= Set problem =
Write out, exactly as given, every line from the one holding "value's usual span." to the one holding "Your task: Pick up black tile", including both.

= Available data =
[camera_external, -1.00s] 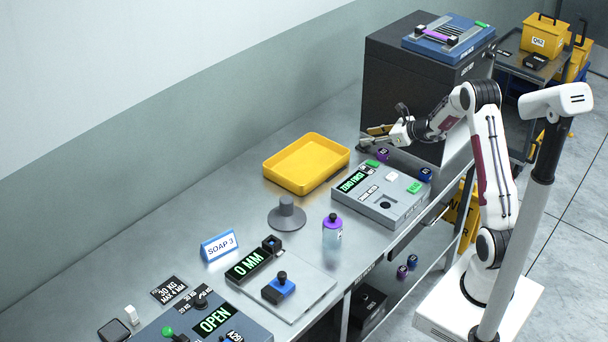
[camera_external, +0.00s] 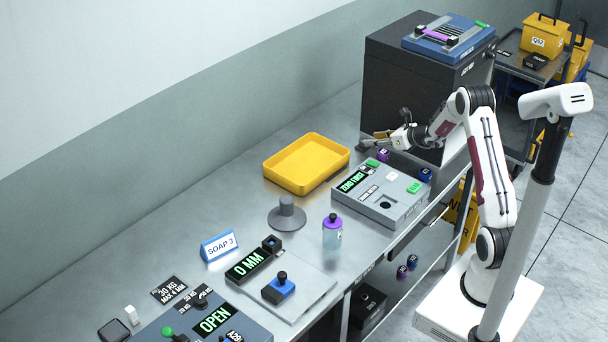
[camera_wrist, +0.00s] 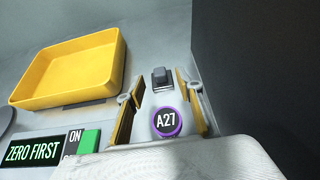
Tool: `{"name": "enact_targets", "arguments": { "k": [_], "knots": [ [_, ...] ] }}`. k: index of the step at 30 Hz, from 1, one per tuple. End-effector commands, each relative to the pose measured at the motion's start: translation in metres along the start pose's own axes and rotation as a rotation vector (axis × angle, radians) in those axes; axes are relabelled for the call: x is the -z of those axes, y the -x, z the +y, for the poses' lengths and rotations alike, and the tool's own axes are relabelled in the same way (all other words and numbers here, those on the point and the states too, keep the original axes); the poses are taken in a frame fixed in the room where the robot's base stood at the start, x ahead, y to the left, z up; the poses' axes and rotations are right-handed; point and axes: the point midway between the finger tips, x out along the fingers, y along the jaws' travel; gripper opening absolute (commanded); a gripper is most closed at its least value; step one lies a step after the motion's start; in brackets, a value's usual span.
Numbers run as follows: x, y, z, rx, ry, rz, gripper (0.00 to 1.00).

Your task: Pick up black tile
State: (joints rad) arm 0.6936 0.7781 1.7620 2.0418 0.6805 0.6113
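My gripper (camera_external: 376,141) is low over the table, in front of the large black cabinet. In the wrist view its two yellow-padded fingers (camera_wrist: 160,79) are apart, one on each side. A small dark block (camera_wrist: 161,76) shows between the fingertips; I cannot tell if it is the black tile, or if the fingers touch it. Nearer the camera, also between the fingers, is a round black A27 label with a purple rim (camera_wrist: 166,122).
A yellow tray (camera_external: 271,172) stands left of my gripper and a grey scale (camera_external: 405,207) in front of it. The black cabinet (camera_external: 400,80) rises close behind; its dark side fills the right of the wrist view. A purple-capped bottle (camera_external: 332,235) stands farther forward.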

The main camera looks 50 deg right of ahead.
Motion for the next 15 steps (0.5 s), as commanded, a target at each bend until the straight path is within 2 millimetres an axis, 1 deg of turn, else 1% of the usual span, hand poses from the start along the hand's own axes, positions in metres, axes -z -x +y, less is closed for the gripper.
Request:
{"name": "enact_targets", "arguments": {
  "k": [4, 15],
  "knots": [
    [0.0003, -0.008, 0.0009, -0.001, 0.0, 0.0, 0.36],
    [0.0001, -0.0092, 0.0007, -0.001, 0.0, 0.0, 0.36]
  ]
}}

= Task answer =
Tool: `{"name": "enact_targets", "arguments": { "k": [_], "knots": [ [_, ...] ] }}`. k: index of the step at 30 Hz, from 1, one per tuple. End-effector commands, each relative to the pose measured at the motion's start: translation in metres along the start pose's own axes and rotation as a rotation vector (axis × angle, radians) in those axes; axes are relabelled for the call: x is the -z of those axes, y the -x, z the +y, for the poses' lengths and rotations alike, and the tool's own axes are relabelled in the same way (all other words and numbers here, those on the point and the states too, keep the original axes); the poses are taken in a frame fixed in the room where the robot's base stood at the start, x ahead, y to the left, z up; the poses' axes and rotations are right-handed; point and axes: the point midway between the finger tips, x out along the fingers, y along the jaws' travel; gripper opening absolute (commanded); a gripper is most closed at its least value; step one lies a step after the motion's start; in brackets, a value's usual span.
Numbers run as follows: x, y, z, rx, ry, rz, gripper (0.00 to 1.00).

Your task: Pick up black tile

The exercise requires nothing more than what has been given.